The apparatus for training a model rendering for an input image according to Supplementary Note 19, wherein the memory and the computer program are executed by the processor to cause the apparatus further to:

- apply weights to at least one of the 2D projected keypoint loss, the 3D keypoint loss, the 2D keypoint loss and the consistency loss value.
  (Supplementary Note 21) A system for processing an input image, comprising:
- the apparatus as claimed in any one of Supplementary Notes 11-14 and at least one image capturing device.
  (Supplementary Note 22) A system for training a model rendering for an input image, comprising:
- the apparatus as claimed in any one of Supplementary Notes 15-20 and at least one image capturing device.

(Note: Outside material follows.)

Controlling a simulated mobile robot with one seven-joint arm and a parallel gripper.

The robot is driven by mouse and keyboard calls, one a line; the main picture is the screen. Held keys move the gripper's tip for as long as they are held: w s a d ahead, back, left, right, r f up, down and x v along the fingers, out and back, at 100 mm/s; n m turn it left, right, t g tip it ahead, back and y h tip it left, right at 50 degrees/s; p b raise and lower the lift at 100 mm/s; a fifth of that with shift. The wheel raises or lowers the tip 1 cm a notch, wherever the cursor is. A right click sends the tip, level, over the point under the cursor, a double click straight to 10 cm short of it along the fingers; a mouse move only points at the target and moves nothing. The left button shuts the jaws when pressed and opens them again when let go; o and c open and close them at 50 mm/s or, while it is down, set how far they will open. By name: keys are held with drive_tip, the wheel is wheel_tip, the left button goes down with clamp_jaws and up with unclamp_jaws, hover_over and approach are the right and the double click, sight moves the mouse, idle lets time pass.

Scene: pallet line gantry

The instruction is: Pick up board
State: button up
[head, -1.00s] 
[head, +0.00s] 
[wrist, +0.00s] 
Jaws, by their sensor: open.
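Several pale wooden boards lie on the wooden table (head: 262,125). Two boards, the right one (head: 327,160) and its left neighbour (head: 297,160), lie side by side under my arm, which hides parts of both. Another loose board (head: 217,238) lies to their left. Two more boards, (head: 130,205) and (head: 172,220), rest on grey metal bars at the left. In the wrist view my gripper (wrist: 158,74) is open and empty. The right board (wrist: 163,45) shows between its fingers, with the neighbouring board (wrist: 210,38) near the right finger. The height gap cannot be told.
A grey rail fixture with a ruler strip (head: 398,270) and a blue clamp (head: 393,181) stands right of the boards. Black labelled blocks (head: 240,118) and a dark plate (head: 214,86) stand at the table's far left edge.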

While the present invention has been particularly shown and described with reference to example embodiments thereof, the present invention is not limited to these example embodiments. It will be understood by those of ordinary skill in the art that various changes in form and details may be made therein without departing from the spirit and scope of the present invention.

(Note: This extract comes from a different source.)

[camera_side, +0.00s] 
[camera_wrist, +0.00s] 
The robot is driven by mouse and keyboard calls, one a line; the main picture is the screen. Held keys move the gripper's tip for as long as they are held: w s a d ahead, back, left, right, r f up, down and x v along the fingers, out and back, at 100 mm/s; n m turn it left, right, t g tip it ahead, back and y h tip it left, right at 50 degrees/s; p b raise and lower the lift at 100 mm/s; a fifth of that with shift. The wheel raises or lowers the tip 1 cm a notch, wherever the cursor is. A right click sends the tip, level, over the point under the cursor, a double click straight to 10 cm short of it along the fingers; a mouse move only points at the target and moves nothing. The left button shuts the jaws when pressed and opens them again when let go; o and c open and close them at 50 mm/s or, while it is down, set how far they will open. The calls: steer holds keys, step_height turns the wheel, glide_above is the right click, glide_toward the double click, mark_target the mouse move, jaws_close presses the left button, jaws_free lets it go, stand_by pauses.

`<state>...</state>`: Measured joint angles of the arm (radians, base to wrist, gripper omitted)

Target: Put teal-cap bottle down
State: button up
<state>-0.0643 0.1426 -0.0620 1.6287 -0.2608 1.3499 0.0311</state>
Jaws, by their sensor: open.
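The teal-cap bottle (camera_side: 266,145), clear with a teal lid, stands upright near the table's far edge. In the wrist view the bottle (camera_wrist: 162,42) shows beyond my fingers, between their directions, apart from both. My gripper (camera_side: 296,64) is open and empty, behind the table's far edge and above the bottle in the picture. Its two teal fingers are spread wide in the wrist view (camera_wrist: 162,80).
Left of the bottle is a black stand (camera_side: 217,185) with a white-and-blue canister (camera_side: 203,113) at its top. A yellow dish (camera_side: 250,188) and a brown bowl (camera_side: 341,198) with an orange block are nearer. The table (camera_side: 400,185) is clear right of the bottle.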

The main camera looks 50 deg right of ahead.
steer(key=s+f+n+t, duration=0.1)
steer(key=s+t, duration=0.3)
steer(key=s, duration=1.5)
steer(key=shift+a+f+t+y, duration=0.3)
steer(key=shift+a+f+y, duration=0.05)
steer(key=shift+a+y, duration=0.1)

This application is based upon and claims the benefit of priority from Singapore patent application No. 10202104691X, filed on May 5, 2021, the disclosure of which is incorporated herein in its entirety by reference.

Claims

1. A method of processing an input image, comprising:

obtaining, by a processor, a projected keypoint and a direct keypoint of a feature of the input image, wherein the projected keypoint comprises a first set of coordinates of the feature projected from a 3D rendering of the input image, and the direct keypoint comprises a second set of coordinates of the feature based on a 2D rendering of the feature; and

computing, by the processor, a confidence score based on the projected keypoint and the direct keypoint, wherein a higher confidence score indicates a higher accuracy of the projected and direct keypoints.

2. The method of processing the input image according to claim 1, further comprising obtaining a visibility value of the direct keypoint, wherein the visibility value is computed by the 2D rendering, and wherein computing the confidence score further comprises applying a formula with the visibility value, the projected keypoint and the direct keypoint.

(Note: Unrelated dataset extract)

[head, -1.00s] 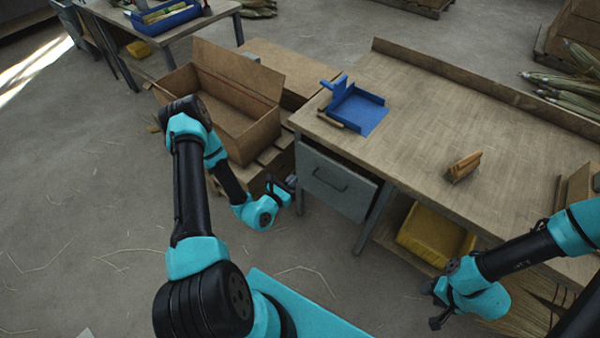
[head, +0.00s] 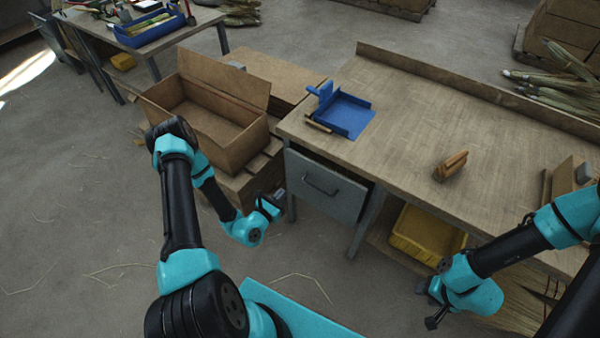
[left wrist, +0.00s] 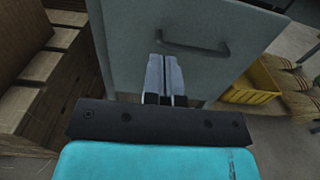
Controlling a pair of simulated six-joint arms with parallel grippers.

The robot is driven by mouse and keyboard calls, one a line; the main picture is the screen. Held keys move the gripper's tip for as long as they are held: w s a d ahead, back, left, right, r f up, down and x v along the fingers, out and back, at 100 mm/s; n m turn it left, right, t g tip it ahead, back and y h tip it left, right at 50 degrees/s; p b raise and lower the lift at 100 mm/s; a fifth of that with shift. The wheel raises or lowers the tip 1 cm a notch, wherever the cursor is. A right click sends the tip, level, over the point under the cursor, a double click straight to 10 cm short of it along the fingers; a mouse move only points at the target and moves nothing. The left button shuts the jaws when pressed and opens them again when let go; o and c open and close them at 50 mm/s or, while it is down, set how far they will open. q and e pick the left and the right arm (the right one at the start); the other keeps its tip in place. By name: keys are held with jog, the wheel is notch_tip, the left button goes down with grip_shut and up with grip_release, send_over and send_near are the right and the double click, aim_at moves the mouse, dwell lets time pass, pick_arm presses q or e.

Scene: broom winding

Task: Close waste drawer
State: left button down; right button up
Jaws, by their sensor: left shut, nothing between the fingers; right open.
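The grey waste drawer (head: 322,187) is under the left end of the wooden workbench. Its front stands out from the bench, with a dark gap behind its top right edge. Its dark bar handle (head: 320,186) also shows in the left wrist view (left wrist: 193,48). My left gripper (head: 279,195) is shut and empty, just left of the drawer front. In the left wrist view its fingers (left wrist: 165,75) point at the grey front, below and left of the handle; I cannot tell if they touch. My right gripper (head: 428,306) is open and empty, low in front of the bench.
An open cardboard box (head: 215,125) stands left of the drawer. A yellow bin (head: 428,233) sits on the lower shelf. The floor at left is clear.

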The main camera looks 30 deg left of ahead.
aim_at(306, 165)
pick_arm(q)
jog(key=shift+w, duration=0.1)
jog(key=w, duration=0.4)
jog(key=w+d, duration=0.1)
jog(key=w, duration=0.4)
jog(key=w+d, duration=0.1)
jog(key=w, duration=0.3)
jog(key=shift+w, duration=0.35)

3. The method of processing the input image according to claim 2, wherein the 2D rendering is a heatmap rendering, wherein the heatmap rendering of the feature comprises one or more set of coordinates for the feature, each of the one or more set of coordinates having a probability value, and wherein the second set of coordinates has a highest probability value among the one or more set of coordinates.

4. The method of processing the input image according to claim 1, wherein the confidence score is compared against a threshold, such that the projected and direct keypoints are rejected if the confidence score is lower than the threshold.

5-10. (canceled)

11. An apparatus for processing an input image, comprising:

a memory in communication with a processor, the memory storing a computer program recorded therein, the computer program being executable by the processor to cause the apparatus at least to:

obtain a projected keypoint and a direct keypoint of a feature of the input image, wherein the projected keypoint comprises a first set of coordinates of the feature projected from a 3D rendering of the input image, and the direct keypoint comprises a second set of coordinates of the feature based on a 2D rendering of the feature; and

compute a confidence score based on the projected keypoint and the direct keypoint, wherein a higher confidence score indicates a higher accuracy of the projected and direct keypoints.

12. The apparatus for processing the input image according to claim 11, wherein the memory and the computer program are executed by the processor to cause the apparatus further to:

obtain a visibility value of the direct keypoint, wherein the visibility value is computed by the 2D rendering, and wherein computing the confidence score further comprises applying a formula with the visibility value, the projected keypoint and the direct keypoint.

13. The apparatus for processing the input image according to claim 12, wherein the 2D rendering is a heatmap rendering, wherein the heatmap rendering of the feature comprises one or more set of coordinates for the feature, each of the one or more set of coordinates having a probability value, and wherein the second set of coordinates has a highest probability value among the one or more set of coordinates.

14. The apparatus for processing the input image according to claim 11, wherein the memory and the computer program are executed by the processor to cause the apparatus further to:

compare the confidence score against a threshold, such that the projected and direct keypoints are rejected if the confidence score is lower than the threshold.

15.-20. (canceled)

21. A non-transitory computer-readable storage medium storing a program for causing a computer to execute processing comprising:

obtaining a projected keypoint and a direct keypoint of a feature of the input image, wherein the projected keypoint comprises a first set of coordinates of the feature projected from a 3D rendering of the input image, and the direct keypoint comprises a second set of coordinates of the feature based on a 2D rendering of the feature; and

computing a confidence score based on the projected keypoint and the direct keypoint, wherein a higher confidence score indicates a higher accuracy of the projected and direct keypoints.

22. The non-transitory computer-readable storage medium storing the program for causing the computer to execute the processing according to claim 22, the processing further comprising obtaining a visibility value of the direct keypoint, wherein the visibility value is computed by the 2D rendering, and wherein computing the confidence score further comprises applying a formula with the visibility value, the projected keypoint and the direct keypoint.

23. The non-transitory computer-readable storage medium storing the program for causing the computer to execute the processing according to claim 23, wherein the 2D rendering is a heatmap rendering, wherein the heatmap rendering of the feature comprises one or more set of coordinates for the feature, each of the one or more set of coordinates having a probability value, and wherein the second set of coordinates has a highest probability value among the one or more set of coordinates.

24. The non-transitory computer-readable storage medium storing the program for causing the computer to execute the processing according to claim 21, wherein the confidence score is compared against a threshold, such that the projected and direct keypoints are rejected if the confidence score is lower than the threshold.